Star junior off to world titles
BALLINA athlete Jay Meaney surprised everyone including himself when he won two gold medals and a bronze at the Australian Junior Championships in Sydney.
He won the Under-18 400m in a personal-best time of 47.67 seconds.
Meaney anchored the Queensland U20 4x400m relay team which won gold and broke the meet record with a time of 3.14.81.
He finished third in the U18 200m.
He will now travel to the World Junior Championships in Barcelona, Spain, in July.
"I'm over the moon and definitely didn't expect it," Meaney said.
"I was just aiming for a PB in the 400m but I woke up and it was windy and raining.
"I just stuck to my tactics and it all paid off."
The World Junior Championships are contested by U20 athletes and the 17-year-old will still be eligible for the next World Juniors at Canada in 2014.
"I've never been overseas before so it's a good opportunity," Meaney said.
"I'll get to compete with some of the guys I look up to; I can't wait."
Meaney is coached by former Australian Olympian Glynis Nunn-Cearns, who won the heptathlon at the 1984 Los Angeles Olympic Games.
His performance at the Nationals will also qualify him to become a member of the Australian U19 talent squad.
Meaney trains twice a week in Ballina and with Nunn-Cearns at the Gold Coast on Saturdays.
"She teaches me a lot of the technical stuff and I respect her for what she has done," Meaney said.
"I've learnt a lot and she has taught me how to control the starts of my race to save more energy for the end."
He has been with Nunn-Cearns for 18 months and she was thrilled to take him on.
"He has improved dramatically and he is a nice kid from a good family," she said.
"He can follow a race plan and has the ability to interpret exactly what you mean.
"I was looking at getting him to the World Juniors in two years, so it's definitely a surprise.

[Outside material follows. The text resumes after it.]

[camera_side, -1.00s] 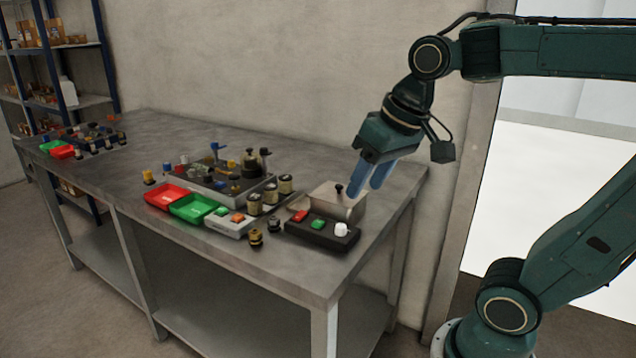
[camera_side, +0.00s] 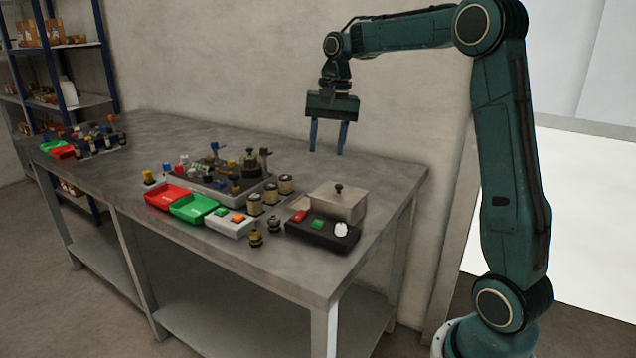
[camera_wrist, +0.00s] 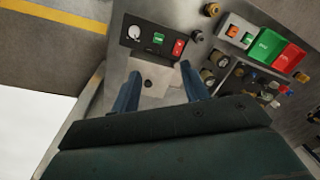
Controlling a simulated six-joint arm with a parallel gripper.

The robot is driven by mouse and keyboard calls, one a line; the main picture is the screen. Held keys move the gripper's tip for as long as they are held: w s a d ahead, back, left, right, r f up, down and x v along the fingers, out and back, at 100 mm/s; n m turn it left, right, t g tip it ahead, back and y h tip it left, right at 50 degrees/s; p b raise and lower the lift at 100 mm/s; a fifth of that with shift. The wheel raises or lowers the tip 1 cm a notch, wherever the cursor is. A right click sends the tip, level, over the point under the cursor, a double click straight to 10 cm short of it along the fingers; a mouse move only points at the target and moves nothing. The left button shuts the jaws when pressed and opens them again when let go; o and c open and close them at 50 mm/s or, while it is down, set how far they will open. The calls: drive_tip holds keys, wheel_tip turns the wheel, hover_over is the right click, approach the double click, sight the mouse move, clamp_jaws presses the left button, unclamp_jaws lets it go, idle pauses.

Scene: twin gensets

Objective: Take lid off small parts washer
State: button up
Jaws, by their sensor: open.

"It will be a great experience for him and we'll start working on some new things at training.
"He might get a bit nervous as we get closer to July but that's normal and he will be with a team when he's over there.
"It's great for him to know that he is representing his country in the only sport that exists in every country in the world."
Meaney is already eyeing off competing in future Olympic and Commonwealth Games.
"Going pro would be pretty special," he said.
"I have another year of school and we'll see what happens from there," he added.